Инок Димитрий: Да, конечно.
Брат Алексий: А ты спрашиваешь у батюшки в алтаре свои вопросы или нет?
Инок Димитрий: Стараюсь именно если говорить, то духовные вещи, а так у нас определена братская исповедь. В алтаре у меня есть возможность спрашивать у батюшки, мы часто с ним даже один на один бываем. Я стараюсь этим не злоупотреблять, лишний раз не тревожить батюшку. Вопросы лучше решать на братской исповеди.
Брат Алексий: Тебе хватает этого, что раз в неделю исповедь? Не возникает каких-то состояний, которые тебе трудны и с которыми в течение недели хотелось бы поделиться?
Инок Димитрий: Есть разные категории. У нас священников очень много, у меня есть какие-то доверительные отношения с другими священниками. Такие рядовые вещи я с ними вполне могу обговорить. Если уже что-то такое серьезное, тогда иду к духовнику.
Брат Алексий: Прямо по отцу Силуану. Он говорит: «На священстве большая благодать, приди, выскажи свою проблему в простоте, сердце открой, и Господь ответит». Вообще, у тебя есть ощущение, что у вас БРАТСТВО, и что нужно делать, чтобы у братьев была общая жизнь, чувствовалось единство?

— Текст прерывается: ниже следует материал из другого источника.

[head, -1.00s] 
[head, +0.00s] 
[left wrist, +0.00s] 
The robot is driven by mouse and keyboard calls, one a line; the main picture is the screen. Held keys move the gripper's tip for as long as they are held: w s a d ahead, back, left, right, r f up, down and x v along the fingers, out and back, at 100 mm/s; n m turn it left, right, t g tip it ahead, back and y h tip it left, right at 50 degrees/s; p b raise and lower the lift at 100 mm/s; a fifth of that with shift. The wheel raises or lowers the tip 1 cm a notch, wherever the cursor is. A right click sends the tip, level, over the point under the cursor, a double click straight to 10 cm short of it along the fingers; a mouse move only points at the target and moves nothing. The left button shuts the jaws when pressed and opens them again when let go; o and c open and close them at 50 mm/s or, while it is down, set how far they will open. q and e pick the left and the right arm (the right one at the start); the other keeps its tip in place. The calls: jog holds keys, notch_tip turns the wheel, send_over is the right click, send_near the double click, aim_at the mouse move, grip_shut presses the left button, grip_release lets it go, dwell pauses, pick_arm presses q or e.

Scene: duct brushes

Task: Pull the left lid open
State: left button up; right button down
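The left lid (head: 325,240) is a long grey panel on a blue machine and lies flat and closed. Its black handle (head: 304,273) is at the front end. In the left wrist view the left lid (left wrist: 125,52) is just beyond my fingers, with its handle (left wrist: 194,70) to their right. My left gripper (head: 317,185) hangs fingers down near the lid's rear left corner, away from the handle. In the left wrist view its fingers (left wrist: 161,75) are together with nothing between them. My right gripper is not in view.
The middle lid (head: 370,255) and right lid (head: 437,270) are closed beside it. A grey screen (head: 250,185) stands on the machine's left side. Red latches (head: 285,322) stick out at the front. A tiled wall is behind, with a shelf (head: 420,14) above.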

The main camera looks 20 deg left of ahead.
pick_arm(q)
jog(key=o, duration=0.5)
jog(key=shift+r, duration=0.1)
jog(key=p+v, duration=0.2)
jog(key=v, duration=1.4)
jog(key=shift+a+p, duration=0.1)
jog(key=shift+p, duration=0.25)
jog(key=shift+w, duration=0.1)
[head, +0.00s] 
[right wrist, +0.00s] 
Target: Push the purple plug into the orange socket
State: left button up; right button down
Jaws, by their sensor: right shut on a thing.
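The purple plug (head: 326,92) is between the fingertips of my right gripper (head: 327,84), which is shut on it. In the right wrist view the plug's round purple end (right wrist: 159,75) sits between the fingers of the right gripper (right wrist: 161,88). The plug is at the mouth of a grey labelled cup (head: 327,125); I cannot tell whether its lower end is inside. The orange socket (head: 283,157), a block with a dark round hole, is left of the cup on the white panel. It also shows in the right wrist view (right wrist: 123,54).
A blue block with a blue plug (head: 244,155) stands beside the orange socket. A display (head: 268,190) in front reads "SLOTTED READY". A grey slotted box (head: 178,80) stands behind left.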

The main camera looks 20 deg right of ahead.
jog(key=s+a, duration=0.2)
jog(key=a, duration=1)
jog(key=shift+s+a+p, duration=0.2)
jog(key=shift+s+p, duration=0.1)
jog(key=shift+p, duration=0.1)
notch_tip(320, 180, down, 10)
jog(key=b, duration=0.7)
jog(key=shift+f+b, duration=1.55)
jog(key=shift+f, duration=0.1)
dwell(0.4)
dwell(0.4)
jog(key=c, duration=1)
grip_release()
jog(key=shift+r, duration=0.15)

Инок Димитрий: Конечно, мне хотелось бы больше общения с братией. И с моей стороны всячески стараюсь в этом направлении действовать. Даже удалось нам организовать паломнические поездки для братьев. В какие-то дни праздников, именины стараюсь инициативу проявить, чтобы братья общались. Их у нас не так много, чтобы кого-то забыть. Хотелось бы больше общения. Все братья помогают в алтаре. Само присутствие братьев на литургии, когда мы из общей Чаши причащаемся, — это уже самая большая близость. На самом деле большое счастье (каждый раз я себя ловлю на этой мысли), что мы живем вместе, что мы принадлежим православной культуре, что наша страна по большому счету православная. Что у нас есть монастырь, что мы сюда попали — тоже большое счастье. Это нужно ценить.